Water Quality and Trophic State of Kaw LakeJournal: Journal of Environmental Studies (Vol.2, No. 1)
Publication Date: 2016-05-30
Authors : Dejene Alemayehu; Francine Hackett;
Page : 1-7
Keywords : Trophic state index; Lake productivity; Eutrophication; Kaw lake;
This study measures the concentration of nitrogen, phosphorous and chlorophyll a levels in Kaw Lake, Oklahoma using the Carlson Trophic State Index (TSI). Kaw Lake is 16 km east of Ponca City and about 5 km from Kaw Nation headquarter in Kaw City, OK. The Lake was constructed in 1976 by the Army Corps of Engineers (ACE) for the purpose of water supply, recreation, electricity and wildlife conservation services. Since the early 20th century, lakes have been classified according to the trophic state into oligotrophic, mesotrophic and eutrophic based on secchi disk depth transparency, chlorophyll a, and total phosphorous and total nitrogen concentrations. The purpose of this study was to evaluate the productivity of Kaw Lake and algal biomass production through the interaction of nutrient concentration mainly total phosphorous, chlorophyll a and secchi disk transparency as defined in Carlson Trophic State Index. In order to determine the trophic state index, water samples were collected from the surface of the lake to 6 meters depth at 1.2 meters vertical interval of the lake profile.

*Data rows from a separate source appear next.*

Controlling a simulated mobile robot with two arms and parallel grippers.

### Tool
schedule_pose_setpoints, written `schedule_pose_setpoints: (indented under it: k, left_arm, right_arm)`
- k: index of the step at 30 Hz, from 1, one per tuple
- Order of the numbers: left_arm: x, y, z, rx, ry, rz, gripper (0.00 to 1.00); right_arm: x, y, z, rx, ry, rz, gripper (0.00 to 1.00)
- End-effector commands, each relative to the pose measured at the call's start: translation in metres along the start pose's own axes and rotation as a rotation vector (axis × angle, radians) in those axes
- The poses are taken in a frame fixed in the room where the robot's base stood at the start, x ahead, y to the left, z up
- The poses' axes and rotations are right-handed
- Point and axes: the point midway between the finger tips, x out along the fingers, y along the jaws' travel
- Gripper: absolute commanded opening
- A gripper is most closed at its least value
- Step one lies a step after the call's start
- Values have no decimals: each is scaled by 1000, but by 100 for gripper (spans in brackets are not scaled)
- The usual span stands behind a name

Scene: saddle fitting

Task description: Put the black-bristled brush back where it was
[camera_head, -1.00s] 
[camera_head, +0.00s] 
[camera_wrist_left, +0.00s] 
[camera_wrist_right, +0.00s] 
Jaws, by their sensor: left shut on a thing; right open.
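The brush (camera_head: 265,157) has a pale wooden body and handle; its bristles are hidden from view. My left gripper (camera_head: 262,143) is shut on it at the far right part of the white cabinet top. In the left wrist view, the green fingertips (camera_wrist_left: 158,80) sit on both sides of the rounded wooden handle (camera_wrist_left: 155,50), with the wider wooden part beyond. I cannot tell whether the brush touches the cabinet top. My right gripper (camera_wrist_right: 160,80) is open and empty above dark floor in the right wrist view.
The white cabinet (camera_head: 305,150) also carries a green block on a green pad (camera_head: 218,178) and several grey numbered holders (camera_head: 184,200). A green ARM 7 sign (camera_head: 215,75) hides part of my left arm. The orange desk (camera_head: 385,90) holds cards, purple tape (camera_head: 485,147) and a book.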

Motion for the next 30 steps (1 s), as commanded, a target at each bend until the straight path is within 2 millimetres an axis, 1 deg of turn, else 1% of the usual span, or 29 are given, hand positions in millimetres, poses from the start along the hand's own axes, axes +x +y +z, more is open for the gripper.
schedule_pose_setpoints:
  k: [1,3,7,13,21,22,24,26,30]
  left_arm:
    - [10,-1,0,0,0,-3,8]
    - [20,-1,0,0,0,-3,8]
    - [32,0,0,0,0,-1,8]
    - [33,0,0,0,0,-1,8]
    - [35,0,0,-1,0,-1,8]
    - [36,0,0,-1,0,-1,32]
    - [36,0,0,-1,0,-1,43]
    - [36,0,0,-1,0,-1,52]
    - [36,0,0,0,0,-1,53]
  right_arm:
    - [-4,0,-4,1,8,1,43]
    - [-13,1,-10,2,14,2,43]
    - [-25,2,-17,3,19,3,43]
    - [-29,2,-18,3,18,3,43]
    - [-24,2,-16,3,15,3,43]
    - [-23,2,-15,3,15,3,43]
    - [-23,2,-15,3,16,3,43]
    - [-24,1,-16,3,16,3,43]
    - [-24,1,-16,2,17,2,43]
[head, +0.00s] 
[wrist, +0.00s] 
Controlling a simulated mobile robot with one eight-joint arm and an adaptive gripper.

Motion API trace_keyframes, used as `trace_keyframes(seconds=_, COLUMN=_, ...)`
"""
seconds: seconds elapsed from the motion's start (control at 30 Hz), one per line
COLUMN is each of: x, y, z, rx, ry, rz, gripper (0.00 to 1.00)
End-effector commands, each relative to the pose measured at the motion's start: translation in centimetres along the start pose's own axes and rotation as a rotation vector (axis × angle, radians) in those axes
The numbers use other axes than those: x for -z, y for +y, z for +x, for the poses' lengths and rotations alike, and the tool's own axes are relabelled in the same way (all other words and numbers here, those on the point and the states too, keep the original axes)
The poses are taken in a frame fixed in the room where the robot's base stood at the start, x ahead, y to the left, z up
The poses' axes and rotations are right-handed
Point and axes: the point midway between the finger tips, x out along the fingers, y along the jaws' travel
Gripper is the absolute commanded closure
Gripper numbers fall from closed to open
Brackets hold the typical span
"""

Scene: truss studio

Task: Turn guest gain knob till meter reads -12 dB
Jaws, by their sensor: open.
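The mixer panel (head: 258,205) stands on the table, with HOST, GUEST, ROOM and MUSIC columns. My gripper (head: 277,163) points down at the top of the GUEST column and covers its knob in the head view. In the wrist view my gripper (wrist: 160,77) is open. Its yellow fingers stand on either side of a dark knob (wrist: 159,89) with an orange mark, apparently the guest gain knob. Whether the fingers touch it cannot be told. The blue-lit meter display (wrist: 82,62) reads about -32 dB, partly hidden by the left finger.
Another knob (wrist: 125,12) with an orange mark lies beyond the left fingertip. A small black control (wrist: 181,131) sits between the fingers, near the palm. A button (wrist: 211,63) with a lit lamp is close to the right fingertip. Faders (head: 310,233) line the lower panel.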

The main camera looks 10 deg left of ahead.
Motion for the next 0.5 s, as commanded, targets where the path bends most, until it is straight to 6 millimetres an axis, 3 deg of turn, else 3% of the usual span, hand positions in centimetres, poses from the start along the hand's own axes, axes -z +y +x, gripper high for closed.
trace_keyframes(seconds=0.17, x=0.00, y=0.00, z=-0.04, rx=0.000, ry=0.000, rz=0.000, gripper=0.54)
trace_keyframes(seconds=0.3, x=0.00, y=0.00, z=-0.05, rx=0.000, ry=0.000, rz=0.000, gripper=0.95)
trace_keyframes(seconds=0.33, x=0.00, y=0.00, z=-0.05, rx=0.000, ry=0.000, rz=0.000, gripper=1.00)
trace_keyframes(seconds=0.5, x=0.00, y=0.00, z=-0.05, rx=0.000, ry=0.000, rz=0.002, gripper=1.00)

The samples were analyzed for the concentration of nitrogen and phosphorous along with chlorophyll a at a certified commercial laboratory in Stillwater, OK from January to December, 2013-2015. The three years of TSI data analysis indicates that the average TSI of secchi disk transparency was in the range of 61-70, chlorophyll a 42-55, total phosphorous 99-104 and total nitrogen 164-166. The overall result of the study showed that the Carlson TSI of Kaw Lake excluding nitrogen ranged between 67-74 indicating that the lake is eutrophic to hypereutrophic requiring measures to control runoff, sedimentation and algal biomass. Based on the nitrogen and phosphorous ratio examined Kaw Lake is predominately nitrogen limited lake. This study suggests that managers and policy makers should take actions to slow down or halt eutrophication by applying best management practices of the soil and water conservation measures. A measure that minimizes fertilizer use, storm water runoff, septic system effluents and dredging of sediment deposition should be incorporated in the short and long term lake management practices of the watershed program.